Saturday, January 27, 2007

Well Hung Over

Oh, holy shit, I'm in bad shape today.
I went out last night for the first time in a month - Since the DC smoking ban went into effect, I've been perfectly content to stay at home where the booze is finer, the music is better, the lines for the toilet are shorter, and where I don't have to go outside for a smoke.
Well, last night I went out in full force and had my ass totally handed to me. I met up with a buddy for a lunch, had some Thai food and a few Singha lagers, ran a couple of errands, then decided to catch a movie (Children of Men) before the bar opened. I hit the bar at about 5PM, and started right in on the drinkin'.
I figured that I'd only be out for a few drinks and head home early, so I abandoned my tried & true hard-drinking strategy of grabbing some food first, and sticking to Bud bottles. By drinking Bud I sacrifice some taste, but am able to accurately gauge my alcohol intake, which is handy if you're pounding 'em down. I started drinking Maredsous 10s on an empty stomach, and was pretty loaded before I even started in on the shot regiment.
7 or 8 shots and god-knows how many beers later
- It was after midnight, I was loaded, and I had been talked into heading out to Georgetown to continue drinking. Okay, It should be noted here that I HATE Georgetown with a burning passion, and haven't gone out there in over 3 years. I don't do Georgetown, but there I was pounding down high-alcohol Belgian Abbey Pub Ale in some yuppie bar. This is where I started to get feisty. I spent all of my energy between sips (and smoke breaks) trying to goad my friends into asinine socio-political arguments. It apparently worked, because I made one person cry, 2 people left, and I got a drink thrown in my face - It must have been one hell of a rant. I then decided to slam the 2 bottles of ale in front of me, get the hell out of Georgetown, and head back to the other bar. Halfway through the first bottle I got a throat full of foam, and then proceeded to vomit into my left shirt pocket and all over my cigarettes. Charming. We get kicked out of the bar, my friends go to grab some food, and I decide to call it a night and head home.
At this point, it's 3:00 in the AM, and I'm wandering through Georgetown trying to get a cab to take me to the Northern edge of the DC city limits. All I remember about this point in the night, is accidentally stumbling onto some crime-scene while trying to find a place to take a leak, and being shooed-off by the DCPD. It took 45 minutes out in the bitter cold (with approximately a dozen cabs refusing the fare) before I snagged a cab that was willing to take me up to Takoma (for the bargain-basement price of twice the regular fare).
I figured that I should eat something before passing out, so I had the cabbie drop me off at the 7-11. This is a horrible idea.
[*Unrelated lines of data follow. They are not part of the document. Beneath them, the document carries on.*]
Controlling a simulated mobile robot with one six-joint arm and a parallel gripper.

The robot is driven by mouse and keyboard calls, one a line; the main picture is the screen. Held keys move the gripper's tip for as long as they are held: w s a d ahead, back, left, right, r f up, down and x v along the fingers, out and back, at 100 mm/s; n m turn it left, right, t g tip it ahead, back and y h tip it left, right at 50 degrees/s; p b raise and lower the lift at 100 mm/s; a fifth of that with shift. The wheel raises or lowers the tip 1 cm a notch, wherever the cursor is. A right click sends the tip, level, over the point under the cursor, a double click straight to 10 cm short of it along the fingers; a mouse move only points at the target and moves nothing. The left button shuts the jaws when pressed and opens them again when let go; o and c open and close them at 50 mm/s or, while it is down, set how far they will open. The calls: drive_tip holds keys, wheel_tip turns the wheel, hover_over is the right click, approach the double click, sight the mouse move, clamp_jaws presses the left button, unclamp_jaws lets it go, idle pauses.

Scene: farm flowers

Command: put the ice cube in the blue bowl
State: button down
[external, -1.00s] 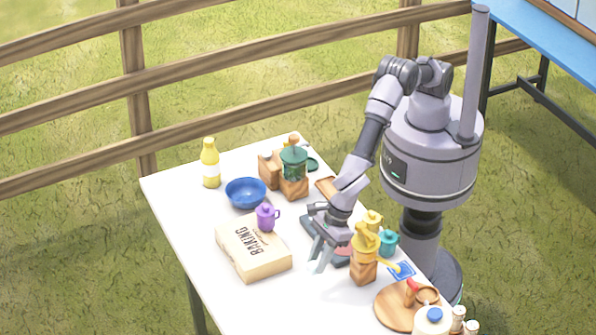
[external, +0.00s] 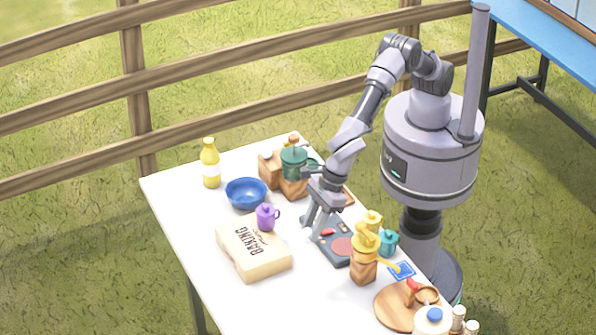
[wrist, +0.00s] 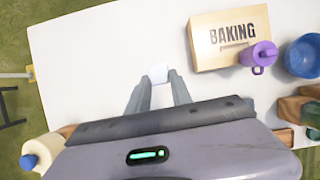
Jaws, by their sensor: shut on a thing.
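My gripper (external: 317,225) is above the white table, between the baking box and the dark scale. In the wrist view its two fingers are shut on a small pale ice cube (wrist: 158,74), held between the fingertips. The cube cannot be made out in the external view. The blue bowl (external: 246,194) stands at the table's far left part, beyond the purple cup. In the wrist view the bowl (wrist: 303,56) is at the right edge, well apart from my gripper.
A green-topped grinder (external: 293,172) and a yellow bottle (external: 210,163) are near the bowl. The table's front left is clear.

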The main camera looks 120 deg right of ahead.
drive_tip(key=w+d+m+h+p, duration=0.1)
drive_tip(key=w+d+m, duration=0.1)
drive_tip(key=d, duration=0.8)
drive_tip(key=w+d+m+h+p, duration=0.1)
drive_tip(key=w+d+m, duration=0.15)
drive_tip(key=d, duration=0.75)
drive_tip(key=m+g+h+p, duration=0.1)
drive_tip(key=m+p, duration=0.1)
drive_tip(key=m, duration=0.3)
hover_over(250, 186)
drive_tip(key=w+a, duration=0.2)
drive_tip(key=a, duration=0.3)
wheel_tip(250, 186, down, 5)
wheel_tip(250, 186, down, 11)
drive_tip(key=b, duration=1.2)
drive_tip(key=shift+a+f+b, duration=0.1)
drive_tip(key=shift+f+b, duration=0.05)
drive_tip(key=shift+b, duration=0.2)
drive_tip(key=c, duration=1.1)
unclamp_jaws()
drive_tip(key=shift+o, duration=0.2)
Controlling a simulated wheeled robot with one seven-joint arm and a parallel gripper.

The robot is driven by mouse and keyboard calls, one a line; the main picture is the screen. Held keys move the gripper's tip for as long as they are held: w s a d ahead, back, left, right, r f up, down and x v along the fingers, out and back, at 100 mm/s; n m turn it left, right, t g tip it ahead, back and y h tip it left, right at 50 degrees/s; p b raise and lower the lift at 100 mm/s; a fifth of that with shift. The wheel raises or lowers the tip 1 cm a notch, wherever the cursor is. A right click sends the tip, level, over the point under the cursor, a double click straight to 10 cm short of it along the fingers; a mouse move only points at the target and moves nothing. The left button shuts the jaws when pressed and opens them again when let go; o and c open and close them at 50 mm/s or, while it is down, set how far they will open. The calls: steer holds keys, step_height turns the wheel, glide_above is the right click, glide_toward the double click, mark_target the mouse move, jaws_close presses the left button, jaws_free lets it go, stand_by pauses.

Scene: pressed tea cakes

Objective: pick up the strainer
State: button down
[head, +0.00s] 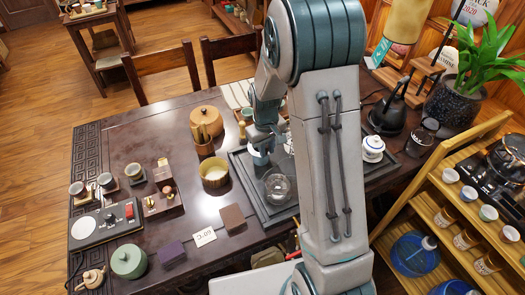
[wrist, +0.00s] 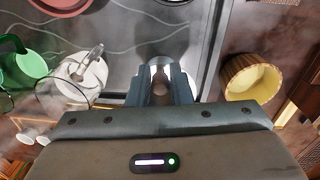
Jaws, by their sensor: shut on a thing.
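My gripper (head: 262,142) is at the left part of the dark tea tray (head: 243,183), pointing down. In the wrist view its two fingers (wrist: 160,92) are closed on a small shiny metal thing (wrist: 160,72), which looks like the strainer. The fingers hide most of it, and I cannot tell whether it is clear of the tray. In the head view a pale rounded thing (head: 260,158) shows just under the fingers; I cannot tell whether it is the strainer or a cup.
A glass pitcher (head: 278,188) stands on the tray near my gripper. A yellow-lined container (head: 214,173) and a wooden holder (head: 205,147) stand to the left. A white lidded bowl (head: 372,148) stands right of my arm. The table's left middle is clear.

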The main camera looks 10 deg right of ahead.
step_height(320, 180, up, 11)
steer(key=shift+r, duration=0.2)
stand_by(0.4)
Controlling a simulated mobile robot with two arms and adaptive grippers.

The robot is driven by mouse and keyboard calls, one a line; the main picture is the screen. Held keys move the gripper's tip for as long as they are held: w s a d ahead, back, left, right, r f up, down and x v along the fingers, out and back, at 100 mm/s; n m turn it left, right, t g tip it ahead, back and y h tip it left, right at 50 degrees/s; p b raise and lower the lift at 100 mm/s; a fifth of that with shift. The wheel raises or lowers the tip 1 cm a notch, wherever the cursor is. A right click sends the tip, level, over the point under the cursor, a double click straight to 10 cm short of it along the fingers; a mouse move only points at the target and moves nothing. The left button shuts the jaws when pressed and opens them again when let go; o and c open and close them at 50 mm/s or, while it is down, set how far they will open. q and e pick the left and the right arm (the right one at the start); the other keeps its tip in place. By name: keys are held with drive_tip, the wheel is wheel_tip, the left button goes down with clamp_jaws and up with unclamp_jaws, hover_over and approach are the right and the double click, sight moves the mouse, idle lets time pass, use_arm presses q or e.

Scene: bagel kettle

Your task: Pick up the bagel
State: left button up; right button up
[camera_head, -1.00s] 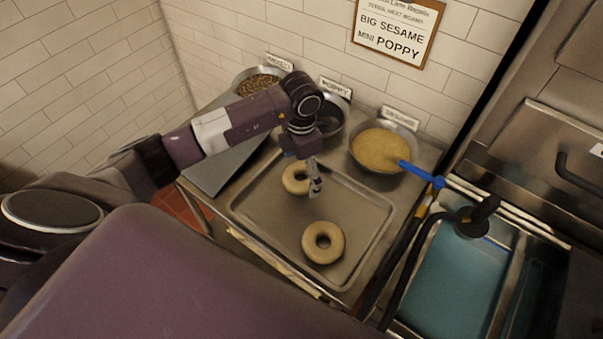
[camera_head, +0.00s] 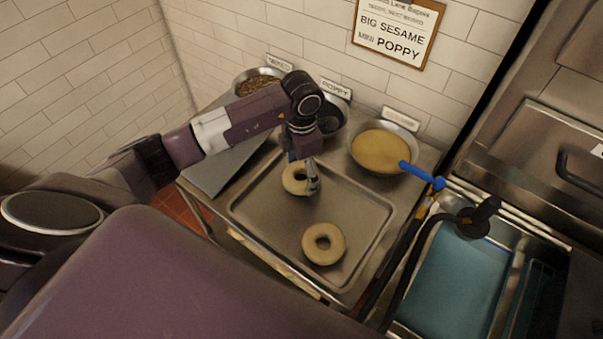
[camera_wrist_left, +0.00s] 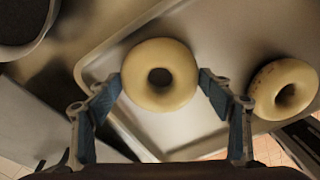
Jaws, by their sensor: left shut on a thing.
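A pale, ring-shaped bagel (camera_head: 293,178) lies at the back left of the metal tray (camera_head: 250,232). My left gripper (camera_head: 312,186) reaches down over it from above. In the left wrist view this bagel (camera_wrist_left: 160,98) sits between the two blue-padded fingers of my left gripper (camera_wrist_left: 160,82), one against each side, so it is shut on the bagel. In the head view the gripper hides the bagel's right side. A second, similar bagel (camera_head: 323,256) lies apart near the tray's front right; it shows at the right in the wrist view (camera_wrist_left: 265,88). My right gripper is out of view.
Bowls of mixed topping (camera_head: 256,86), poppy (camera_head: 330,120) and sesame (camera_head: 380,150) stand behind the tray. A blue-handled tool (camera_head: 422,176) lies across the sesame bowl's right side. A blue-green basin (camera_head: 450,270) is at right. A sign (camera_head: 397,30) hangs on the wall.

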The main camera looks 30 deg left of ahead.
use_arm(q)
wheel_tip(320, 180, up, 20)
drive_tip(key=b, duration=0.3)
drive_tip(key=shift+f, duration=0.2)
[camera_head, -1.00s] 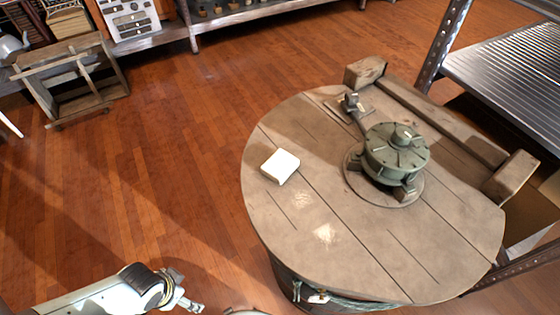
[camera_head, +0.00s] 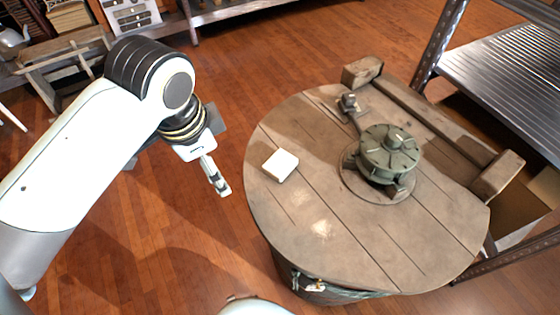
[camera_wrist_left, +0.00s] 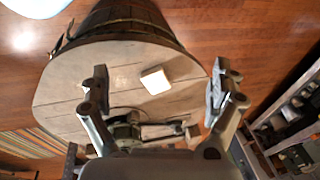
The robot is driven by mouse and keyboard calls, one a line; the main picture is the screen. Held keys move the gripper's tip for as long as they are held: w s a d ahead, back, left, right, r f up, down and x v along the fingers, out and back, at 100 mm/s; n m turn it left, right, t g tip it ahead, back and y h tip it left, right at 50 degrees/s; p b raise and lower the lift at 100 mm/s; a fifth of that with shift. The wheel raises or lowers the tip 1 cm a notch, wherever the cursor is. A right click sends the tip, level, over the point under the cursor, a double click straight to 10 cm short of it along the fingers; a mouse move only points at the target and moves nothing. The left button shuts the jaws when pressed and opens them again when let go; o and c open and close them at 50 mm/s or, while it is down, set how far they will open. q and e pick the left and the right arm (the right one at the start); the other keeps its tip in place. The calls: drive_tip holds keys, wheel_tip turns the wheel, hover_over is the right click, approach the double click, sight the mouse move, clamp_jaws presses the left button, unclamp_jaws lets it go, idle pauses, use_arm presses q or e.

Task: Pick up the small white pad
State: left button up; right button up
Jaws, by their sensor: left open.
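The small white pad (camera_head: 280,165) lies flat near the left edge of the round wooden table top (camera_head: 330,245) in the head view. It also shows in the left wrist view (camera_wrist_left: 155,80), between my spread fingers and beyond them. My left gripper (camera_head: 217,178) is left of the table and of the pad, apart from both. In the left wrist view its fingers (camera_wrist_left: 160,88) are wide open with nothing between them. My right gripper is not in view.
A green round metal device (camera_head: 388,153) stands on the table, right of the pad. A wooden beam (camera_head: 430,115) runs along the table's far right side. A metal shelf (camera_head: 505,65) is at the right. The table top around the pad is clear.

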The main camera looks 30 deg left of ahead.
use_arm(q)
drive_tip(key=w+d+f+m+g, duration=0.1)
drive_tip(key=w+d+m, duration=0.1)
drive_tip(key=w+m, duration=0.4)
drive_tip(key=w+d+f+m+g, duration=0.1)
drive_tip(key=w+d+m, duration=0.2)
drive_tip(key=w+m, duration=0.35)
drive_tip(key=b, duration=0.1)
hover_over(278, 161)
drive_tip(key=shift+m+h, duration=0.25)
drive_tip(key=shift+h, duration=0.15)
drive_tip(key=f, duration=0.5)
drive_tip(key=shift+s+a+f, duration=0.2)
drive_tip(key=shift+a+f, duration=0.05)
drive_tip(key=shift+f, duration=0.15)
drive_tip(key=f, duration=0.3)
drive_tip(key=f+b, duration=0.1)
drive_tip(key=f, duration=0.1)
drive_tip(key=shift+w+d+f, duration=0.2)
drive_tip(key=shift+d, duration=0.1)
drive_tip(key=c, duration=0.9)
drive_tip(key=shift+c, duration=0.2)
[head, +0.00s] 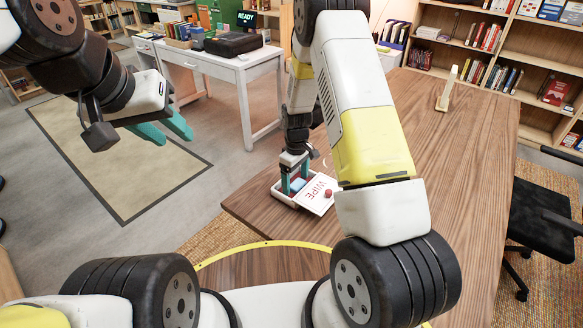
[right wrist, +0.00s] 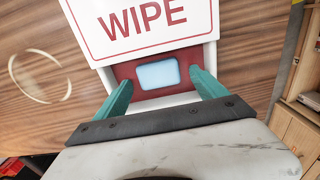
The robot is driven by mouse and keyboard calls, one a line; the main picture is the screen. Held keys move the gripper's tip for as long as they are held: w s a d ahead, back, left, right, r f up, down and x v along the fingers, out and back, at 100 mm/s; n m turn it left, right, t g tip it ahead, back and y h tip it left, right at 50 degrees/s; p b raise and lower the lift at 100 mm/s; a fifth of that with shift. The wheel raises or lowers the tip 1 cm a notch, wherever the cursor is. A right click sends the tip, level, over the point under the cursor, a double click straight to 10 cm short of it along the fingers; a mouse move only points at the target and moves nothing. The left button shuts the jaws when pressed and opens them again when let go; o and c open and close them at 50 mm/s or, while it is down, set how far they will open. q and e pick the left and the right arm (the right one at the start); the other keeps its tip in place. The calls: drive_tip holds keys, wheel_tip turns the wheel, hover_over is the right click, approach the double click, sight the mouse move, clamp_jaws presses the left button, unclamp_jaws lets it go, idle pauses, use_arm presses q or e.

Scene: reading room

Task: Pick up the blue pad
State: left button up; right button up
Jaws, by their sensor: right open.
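The light blue pad (head: 298,185) lies in a small white tray with a red inside (head: 283,195) on the wooden table. In the right wrist view the pad (right wrist: 158,74) sits in the red recess below a white WIPE sign. My right gripper (head: 295,181) is open over the tray. In the right wrist view its teal fingers (right wrist: 160,92) stand on either side of the pad, with gaps between, so it is not gripped. My left gripper (head: 165,130) hangs over the floor at the left, its teal fingers apart and nothing between them.
A pale ring mark (right wrist: 40,76) is on the table (head: 440,150). A small wooden stand (head: 447,88) is farther back. A black chair (head: 545,215) is at right.

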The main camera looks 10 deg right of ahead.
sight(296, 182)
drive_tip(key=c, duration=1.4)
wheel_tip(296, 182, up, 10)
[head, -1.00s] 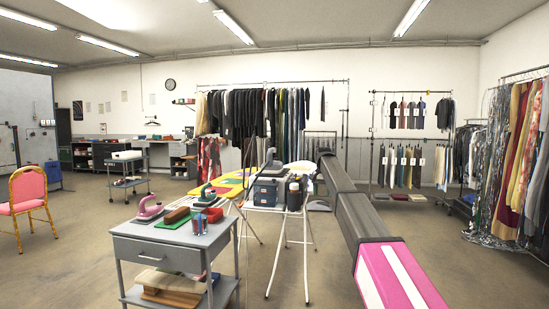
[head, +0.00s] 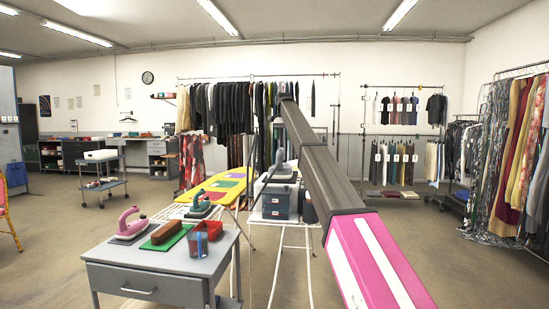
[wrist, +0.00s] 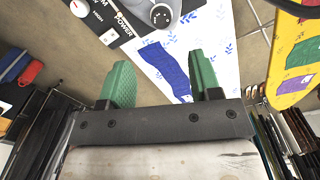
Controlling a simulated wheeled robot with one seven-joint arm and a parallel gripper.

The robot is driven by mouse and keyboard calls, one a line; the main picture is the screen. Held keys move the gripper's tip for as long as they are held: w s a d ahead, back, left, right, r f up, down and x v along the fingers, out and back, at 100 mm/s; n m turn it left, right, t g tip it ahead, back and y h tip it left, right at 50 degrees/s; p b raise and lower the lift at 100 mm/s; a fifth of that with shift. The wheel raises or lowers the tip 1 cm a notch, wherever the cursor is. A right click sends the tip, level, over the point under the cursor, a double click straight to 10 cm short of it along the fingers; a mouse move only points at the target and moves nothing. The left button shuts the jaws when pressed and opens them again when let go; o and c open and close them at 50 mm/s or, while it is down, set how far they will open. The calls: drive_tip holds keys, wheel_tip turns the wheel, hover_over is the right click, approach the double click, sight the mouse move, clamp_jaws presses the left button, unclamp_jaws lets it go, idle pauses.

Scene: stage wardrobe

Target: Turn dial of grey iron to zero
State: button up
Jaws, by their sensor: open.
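In the wrist view, a rounded grey part with a dark, white-marked dial (wrist: 160,16) shows at the top edge, cut off by the frame. In the head view, a grey iron (head: 281,173) sits on a dark grey box (head: 279,203) on the ironing board. My gripper (wrist: 158,74) has two green fingers, set apart with nothing between them. It is apart from the dial, which lies beyond the fingertips. The dial's setting is too small to read.
A grey trolley (head: 150,270) at the front left holds a pink iron (head: 130,224), a brush and a cup. A yellow board (head: 207,188) lies behind. Clothes racks line the back and right; the right floor is open.

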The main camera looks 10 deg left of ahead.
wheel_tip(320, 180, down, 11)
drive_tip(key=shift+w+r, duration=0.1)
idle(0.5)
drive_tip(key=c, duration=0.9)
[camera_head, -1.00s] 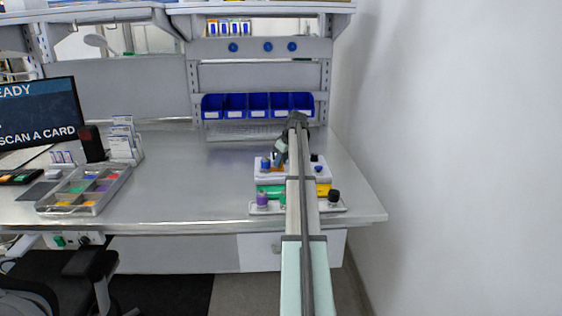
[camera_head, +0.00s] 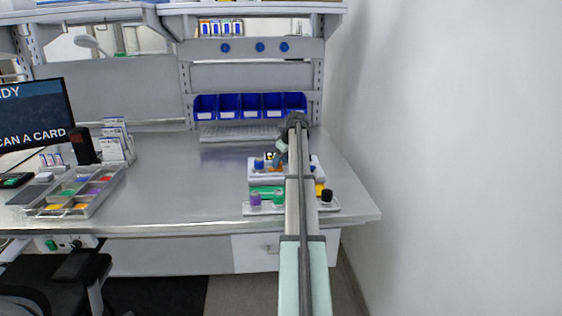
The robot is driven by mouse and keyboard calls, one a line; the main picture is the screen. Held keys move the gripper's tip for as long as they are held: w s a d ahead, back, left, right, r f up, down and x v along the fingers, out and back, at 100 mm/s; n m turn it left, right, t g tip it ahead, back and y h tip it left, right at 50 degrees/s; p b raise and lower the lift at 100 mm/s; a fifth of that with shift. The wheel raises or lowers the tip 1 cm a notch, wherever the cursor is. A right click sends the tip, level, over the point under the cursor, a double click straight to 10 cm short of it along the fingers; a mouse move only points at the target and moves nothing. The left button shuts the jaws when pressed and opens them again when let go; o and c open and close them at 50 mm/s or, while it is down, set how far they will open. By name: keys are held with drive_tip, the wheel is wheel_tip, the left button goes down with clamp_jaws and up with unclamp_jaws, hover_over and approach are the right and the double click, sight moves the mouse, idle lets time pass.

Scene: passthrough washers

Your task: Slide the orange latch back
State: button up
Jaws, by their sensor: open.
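The fixture is a low white block (camera_head: 258,179) on a pale base plate (camera_head: 262,209) near the desk's right front. A small orange patch (camera_head: 279,169) shows on its top beside my gripper; it may be the orange latch, but it is too small to be sure. My gripper (camera_head: 275,163) is open, angled down and left over the top of the block. I cannot tell whether its fingertips touch anything. My own arm runs up the picture and hides much of the fixture's middle and right.
A purple knob (camera_head: 256,198), a green part (camera_head: 266,191) and a black knob (camera_head: 326,195) sit at the fixture's front. Blue bins (camera_head: 250,106) and a keyboard (camera_head: 240,133) are behind. A parts tray (camera_head: 75,193) stands at left; the desk (camera_head: 180,180) between is clear.

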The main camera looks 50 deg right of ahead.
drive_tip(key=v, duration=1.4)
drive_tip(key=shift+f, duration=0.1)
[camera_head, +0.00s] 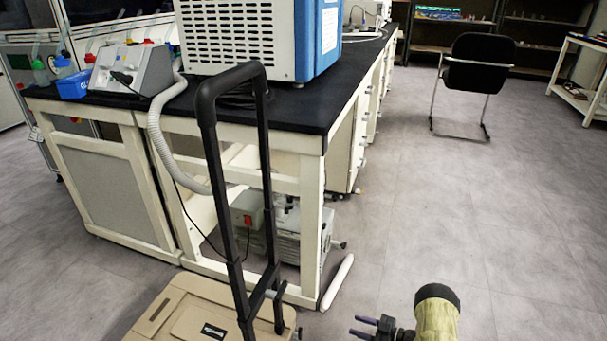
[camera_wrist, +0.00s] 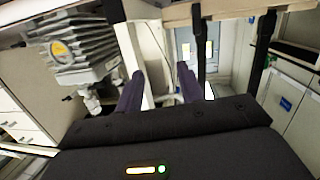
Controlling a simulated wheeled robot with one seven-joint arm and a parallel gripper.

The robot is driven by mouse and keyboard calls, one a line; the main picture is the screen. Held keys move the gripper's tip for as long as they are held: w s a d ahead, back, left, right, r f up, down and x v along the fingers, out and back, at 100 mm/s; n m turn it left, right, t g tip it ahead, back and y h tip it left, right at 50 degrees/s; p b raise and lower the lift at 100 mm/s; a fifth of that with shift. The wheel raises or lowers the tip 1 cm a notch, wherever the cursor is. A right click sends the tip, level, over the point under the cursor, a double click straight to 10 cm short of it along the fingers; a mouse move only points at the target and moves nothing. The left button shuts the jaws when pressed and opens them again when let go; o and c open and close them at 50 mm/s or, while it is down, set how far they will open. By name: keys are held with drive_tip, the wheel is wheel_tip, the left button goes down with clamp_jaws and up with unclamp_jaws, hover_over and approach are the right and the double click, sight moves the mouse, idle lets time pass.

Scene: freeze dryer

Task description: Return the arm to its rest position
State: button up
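My gripper (camera_head: 375,328) is at the bottom edge of the head view, low over the floor and right of the bench's near corner. My yellowish arm link with a black end shows just right of it. In the wrist view, the two dark purple fingers of my gripper (camera_wrist: 160,74) stand apart with nothing visible between them. The gripper is open and empty. The rest of my arm is below the head view's edge and hidden.
A black-topped lab bench (camera_head: 300,115) with cream legs carries a white and blue machine (camera_head: 330,40). A grey pump (camera_head: 290,235) sits beneath; it also shows in the wrist view (camera_wrist: 80,50). A black chair (camera_head: 478,65) stands far right. The right floor is clear.

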Every time I'm loaded, I end up getting a couple of Spicy Jamaican Beef Patties. They're damned tasty when you're loaded (and surprisingly spicy), but will wreak havoc with your digestive tract. For some (stupid, stupid, stupid) reason I decided to only get ONE beef patty, and offset it with a 'Spicy Bite' chili dog with hot pepper relish and piled with jalapenos (damn you, condiment bar).
I got home, threw my clothes in the wash, took a shower, ate my plate of death-food, and went to sleep on the couch (to avoid the wrath of The Girl).
This morning I woke up and felt like somebody went to town on me with a Deer-E-Ere. I was hurtin' from esophagus to asshole. All day long, I've been moaning on the couch while my innards make noises usually only heard from backwoods moonshine stills.
Now, It's almost 24 hours later and I'm still wrecked. I've been pounding Mallox and Alka-Seltzer all day and my guts are still in full-revolt. I've tried everything to shake this (included an ill-advised hair-of-the-dog offensive), but am still praying for death.
Next time I go out, I'm hiring a chaperon. And, as soon as I'm able, I'm gonna slip the night clerk at the 7-11 a hundred bucks to promise never to sell me spicy food after midnight ever again. It will be money well-spent - I'm considering it 'idiot insurance', cuz I are dumb as hell.


tom o said...

sounds like you need another "Alaskan Polar Bear Heater"!

The Old Dog said...

Sounds like you need to find a White Hen Pantry. A good ol' bland samich would be much better for you.

Chris B. said...

Too bad there's no Big Ray's Silverfross anymore. A chili cheese dog with a chocolate malt and a boat load of fries used to put me on the right track.

I recommend a bottle of water and as much sleep as you can manage.

edP said...

I'm impressed that you were only "shoo-ed away" from the crime scene and not questioned as a person of interest.